▶ Objective
Go through the data below. Pull out every line that has the word "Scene".

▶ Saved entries
########
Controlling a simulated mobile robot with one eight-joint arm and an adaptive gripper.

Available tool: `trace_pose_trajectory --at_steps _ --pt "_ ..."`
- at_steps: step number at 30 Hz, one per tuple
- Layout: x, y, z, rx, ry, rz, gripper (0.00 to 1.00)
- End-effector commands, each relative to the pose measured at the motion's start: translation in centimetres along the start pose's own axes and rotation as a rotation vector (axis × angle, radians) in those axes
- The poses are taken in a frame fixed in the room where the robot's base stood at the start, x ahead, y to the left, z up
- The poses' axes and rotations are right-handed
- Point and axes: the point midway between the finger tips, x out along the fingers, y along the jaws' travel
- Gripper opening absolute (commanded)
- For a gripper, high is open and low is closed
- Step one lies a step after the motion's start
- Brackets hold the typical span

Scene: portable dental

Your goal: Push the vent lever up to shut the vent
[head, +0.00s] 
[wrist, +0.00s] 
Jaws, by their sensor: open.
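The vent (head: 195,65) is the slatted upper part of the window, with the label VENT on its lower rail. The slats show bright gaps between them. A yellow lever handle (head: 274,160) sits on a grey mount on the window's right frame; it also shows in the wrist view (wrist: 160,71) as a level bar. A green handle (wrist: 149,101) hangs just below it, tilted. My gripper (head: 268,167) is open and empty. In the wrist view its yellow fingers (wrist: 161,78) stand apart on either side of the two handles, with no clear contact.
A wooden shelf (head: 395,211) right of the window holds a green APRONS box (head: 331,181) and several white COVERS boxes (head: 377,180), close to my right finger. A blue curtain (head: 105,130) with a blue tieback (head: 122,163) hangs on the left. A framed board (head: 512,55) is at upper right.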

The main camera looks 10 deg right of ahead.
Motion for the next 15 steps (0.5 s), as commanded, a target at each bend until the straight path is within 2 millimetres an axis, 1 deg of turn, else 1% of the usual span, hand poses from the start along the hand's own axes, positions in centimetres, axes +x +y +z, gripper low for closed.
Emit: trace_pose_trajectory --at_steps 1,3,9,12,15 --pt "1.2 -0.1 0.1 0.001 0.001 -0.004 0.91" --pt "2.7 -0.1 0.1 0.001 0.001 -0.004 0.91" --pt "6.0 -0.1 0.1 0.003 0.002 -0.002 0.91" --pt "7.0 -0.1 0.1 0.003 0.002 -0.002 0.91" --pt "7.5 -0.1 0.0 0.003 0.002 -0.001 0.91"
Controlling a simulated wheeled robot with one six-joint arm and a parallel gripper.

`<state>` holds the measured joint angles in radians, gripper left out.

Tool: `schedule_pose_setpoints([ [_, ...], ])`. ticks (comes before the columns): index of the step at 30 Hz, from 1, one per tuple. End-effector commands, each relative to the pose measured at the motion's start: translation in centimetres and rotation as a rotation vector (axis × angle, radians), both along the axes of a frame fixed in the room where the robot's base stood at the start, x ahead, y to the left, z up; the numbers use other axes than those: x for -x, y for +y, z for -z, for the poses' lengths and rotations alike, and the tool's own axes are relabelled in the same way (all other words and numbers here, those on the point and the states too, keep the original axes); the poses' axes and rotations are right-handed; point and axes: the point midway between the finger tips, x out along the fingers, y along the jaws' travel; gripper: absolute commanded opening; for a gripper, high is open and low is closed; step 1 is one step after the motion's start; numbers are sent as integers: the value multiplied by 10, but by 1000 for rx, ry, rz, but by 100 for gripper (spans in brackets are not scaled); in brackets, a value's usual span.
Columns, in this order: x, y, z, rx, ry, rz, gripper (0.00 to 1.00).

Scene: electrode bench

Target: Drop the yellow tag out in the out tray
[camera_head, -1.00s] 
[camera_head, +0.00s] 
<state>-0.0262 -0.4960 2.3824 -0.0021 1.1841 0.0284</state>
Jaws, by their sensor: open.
########
▶ The solution
Scene: portable dental
Scene: electrode bench

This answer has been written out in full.